┌──
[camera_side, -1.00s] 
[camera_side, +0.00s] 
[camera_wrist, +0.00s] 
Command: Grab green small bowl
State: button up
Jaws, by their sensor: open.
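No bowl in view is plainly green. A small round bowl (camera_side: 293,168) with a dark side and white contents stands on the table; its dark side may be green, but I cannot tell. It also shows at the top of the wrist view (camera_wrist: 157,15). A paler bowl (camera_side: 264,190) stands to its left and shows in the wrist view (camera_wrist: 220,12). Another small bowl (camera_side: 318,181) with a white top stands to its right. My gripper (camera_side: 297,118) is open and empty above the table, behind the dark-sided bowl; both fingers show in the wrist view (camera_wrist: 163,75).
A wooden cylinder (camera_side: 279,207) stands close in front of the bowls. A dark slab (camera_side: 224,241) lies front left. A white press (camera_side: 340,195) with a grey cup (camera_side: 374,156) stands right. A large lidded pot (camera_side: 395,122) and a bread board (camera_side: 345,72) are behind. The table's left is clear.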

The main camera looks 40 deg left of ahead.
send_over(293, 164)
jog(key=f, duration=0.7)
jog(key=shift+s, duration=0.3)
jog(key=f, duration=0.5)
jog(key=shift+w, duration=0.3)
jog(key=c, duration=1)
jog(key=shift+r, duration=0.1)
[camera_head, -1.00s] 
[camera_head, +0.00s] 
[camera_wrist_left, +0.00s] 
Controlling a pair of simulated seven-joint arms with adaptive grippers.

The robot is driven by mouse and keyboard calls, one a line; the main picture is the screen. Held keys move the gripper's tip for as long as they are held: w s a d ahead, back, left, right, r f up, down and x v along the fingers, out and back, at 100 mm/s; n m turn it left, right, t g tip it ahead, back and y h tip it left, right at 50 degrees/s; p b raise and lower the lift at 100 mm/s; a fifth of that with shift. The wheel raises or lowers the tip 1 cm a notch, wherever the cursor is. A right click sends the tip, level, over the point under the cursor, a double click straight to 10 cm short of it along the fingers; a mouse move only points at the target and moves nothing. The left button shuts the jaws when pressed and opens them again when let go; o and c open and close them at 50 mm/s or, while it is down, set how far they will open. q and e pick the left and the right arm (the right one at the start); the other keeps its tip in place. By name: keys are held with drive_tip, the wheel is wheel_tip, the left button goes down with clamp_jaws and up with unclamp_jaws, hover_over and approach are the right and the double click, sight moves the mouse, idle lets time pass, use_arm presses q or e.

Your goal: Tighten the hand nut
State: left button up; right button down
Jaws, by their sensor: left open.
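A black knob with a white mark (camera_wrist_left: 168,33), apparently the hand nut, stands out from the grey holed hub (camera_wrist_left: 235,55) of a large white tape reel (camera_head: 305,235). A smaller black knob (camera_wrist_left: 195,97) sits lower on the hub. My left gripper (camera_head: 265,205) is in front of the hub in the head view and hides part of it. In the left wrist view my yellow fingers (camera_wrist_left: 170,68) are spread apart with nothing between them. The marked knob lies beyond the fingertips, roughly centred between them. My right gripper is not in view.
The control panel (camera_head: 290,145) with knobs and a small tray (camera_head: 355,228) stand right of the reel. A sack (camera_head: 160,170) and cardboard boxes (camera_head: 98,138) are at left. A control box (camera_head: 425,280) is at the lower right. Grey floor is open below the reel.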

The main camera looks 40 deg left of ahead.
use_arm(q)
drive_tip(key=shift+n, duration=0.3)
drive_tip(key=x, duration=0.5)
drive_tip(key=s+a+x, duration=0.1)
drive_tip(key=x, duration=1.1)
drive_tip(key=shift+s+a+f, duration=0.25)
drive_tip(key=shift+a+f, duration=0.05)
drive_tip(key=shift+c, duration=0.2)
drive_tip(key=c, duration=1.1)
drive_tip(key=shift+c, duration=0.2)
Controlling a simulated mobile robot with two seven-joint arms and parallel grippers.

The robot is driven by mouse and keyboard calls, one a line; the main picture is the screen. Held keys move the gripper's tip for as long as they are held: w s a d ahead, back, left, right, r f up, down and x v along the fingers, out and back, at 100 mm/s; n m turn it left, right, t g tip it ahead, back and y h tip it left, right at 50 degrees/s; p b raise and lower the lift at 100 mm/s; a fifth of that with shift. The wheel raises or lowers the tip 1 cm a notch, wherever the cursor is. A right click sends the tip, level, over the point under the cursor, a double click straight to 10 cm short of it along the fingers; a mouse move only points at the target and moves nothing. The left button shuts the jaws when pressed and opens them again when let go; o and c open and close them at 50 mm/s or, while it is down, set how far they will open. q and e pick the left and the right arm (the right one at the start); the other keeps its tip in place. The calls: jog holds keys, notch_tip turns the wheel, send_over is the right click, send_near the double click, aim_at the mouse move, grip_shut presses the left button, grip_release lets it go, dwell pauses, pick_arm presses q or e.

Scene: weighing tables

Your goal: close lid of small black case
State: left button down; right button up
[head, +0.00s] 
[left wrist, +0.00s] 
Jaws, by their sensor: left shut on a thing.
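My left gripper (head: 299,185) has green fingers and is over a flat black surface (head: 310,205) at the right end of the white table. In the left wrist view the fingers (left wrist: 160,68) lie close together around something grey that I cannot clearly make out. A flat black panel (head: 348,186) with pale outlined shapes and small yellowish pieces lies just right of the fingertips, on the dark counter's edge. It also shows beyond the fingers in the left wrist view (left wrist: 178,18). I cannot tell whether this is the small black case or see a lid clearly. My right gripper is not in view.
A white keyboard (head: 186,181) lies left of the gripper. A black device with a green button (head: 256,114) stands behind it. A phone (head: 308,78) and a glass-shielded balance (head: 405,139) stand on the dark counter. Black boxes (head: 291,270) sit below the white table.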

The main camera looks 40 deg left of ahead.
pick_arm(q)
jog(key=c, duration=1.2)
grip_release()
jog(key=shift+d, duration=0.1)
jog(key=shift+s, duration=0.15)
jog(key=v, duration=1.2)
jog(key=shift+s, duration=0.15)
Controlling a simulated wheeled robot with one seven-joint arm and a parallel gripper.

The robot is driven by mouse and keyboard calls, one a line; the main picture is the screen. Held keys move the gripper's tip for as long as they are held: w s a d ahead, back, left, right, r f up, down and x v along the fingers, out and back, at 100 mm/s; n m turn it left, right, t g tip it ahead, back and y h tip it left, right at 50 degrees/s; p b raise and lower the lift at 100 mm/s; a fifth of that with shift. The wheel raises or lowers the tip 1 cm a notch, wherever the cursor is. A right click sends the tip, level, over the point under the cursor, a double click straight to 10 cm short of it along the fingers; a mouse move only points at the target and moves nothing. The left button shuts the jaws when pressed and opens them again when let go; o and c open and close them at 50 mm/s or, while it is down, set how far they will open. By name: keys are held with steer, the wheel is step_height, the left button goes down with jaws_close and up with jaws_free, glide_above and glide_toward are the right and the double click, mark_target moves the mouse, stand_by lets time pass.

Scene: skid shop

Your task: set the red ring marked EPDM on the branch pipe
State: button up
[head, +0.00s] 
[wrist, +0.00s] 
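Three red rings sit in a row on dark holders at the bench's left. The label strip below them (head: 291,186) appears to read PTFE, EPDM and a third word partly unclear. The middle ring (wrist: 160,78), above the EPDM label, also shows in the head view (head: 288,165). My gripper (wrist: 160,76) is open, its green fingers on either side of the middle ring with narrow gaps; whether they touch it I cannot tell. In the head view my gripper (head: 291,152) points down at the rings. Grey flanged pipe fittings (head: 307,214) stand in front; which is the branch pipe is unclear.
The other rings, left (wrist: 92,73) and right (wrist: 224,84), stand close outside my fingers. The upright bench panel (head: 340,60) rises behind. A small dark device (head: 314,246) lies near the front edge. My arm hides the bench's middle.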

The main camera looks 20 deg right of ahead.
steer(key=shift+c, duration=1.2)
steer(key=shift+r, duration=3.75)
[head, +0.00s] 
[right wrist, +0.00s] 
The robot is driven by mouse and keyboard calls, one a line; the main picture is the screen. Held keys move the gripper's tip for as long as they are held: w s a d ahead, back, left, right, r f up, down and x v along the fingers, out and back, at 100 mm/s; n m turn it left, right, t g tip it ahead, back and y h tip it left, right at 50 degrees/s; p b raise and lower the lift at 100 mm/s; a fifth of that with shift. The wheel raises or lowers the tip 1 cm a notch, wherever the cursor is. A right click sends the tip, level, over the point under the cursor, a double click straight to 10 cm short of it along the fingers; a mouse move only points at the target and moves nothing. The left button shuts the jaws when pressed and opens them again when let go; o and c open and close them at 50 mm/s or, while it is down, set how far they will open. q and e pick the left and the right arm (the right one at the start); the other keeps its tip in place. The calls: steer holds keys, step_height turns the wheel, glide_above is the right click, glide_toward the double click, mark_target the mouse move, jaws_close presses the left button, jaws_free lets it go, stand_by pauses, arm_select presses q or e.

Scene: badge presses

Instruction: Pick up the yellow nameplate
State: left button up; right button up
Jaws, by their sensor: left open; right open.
└──
Find "State". Copy every line it occurs in.

State: button up
State: left button up; right button down
State: left button down; right button up
State: button up
State: left button up; right button up

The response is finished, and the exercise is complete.